Last week, I wrote that it’s not possible to focus too much on the Bible, as long as we focus in the right direction (toward Jesus). This claim runs contrary to common accusations of “bibliolatry” (worshiping the Bible more than God).
S.M. Baugh, a member of the faculty at Westminster Seminary California, wrote a similar article 5 years ago called “Is Bibliolatry Possible?” He makes a number of excellent points.
- God is a jealous God, and he won’t allow anything to take his place.
- The scribes and Pharisees knew the Bible well, but they didn’t know God.
- Jesus responded to bibliolaters by taking them back to the Scripture.

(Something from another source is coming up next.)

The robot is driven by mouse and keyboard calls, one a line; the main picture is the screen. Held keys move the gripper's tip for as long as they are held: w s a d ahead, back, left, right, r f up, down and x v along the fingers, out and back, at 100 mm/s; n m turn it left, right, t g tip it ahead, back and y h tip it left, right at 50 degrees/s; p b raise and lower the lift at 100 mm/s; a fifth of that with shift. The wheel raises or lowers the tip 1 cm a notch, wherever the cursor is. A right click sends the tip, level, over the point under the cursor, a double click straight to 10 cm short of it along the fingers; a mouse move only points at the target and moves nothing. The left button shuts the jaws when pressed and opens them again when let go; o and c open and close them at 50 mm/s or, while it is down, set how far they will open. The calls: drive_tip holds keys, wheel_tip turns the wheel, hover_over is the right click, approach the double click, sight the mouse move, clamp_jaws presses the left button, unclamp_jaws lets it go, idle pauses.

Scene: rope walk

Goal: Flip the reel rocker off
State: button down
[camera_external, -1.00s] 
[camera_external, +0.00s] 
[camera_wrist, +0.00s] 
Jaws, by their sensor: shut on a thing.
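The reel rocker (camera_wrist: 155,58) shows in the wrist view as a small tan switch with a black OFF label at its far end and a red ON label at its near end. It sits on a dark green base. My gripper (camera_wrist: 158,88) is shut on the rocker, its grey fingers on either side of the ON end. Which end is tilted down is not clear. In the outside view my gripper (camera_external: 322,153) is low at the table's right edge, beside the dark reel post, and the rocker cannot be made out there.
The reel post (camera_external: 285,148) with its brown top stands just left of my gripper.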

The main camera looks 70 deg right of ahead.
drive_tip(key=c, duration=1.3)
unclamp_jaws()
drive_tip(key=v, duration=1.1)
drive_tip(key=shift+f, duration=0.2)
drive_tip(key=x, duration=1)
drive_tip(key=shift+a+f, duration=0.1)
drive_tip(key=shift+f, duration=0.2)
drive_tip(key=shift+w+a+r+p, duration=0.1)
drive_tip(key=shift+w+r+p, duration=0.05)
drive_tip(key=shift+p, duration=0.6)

I love how Baugh presents Jesus’ defense:
But it is a tragic fact that the scribes and Pharisees, though knowing the words of the Book, knew not its Author. “You know neither me nor my Father,” pronounced Jesus. Perhaps it is bibliolatry to know the Book but not its Publisher. To know dead precepts, but not the living God. “Thou shalt love the Bible thy Book with all thine heart, soul, and strength. But God is expendable.” However, let me ask you this: How did Jesus answer the bibliolatrous folk of his day?
“Have you not read what God said to you?…Isaiah was right when he prophesied about you hypocrites; as it is written…What is written in the Law? How do you read it? …In your own Law it is written…Have you not read in the book of Moses?…It is written in the Prophets…Then what is the meaning of that which is written?…The Son of Man will go just as it is written about him…Everything must be fulfilled that is written about me in the Law of Moses, the Prophets and the Psalms…Begone, Satan! For it is written…It stands written…As it is written…On the other hand, it is written…Is it not written?”
Jesus answered wrong users of the Book with the Book.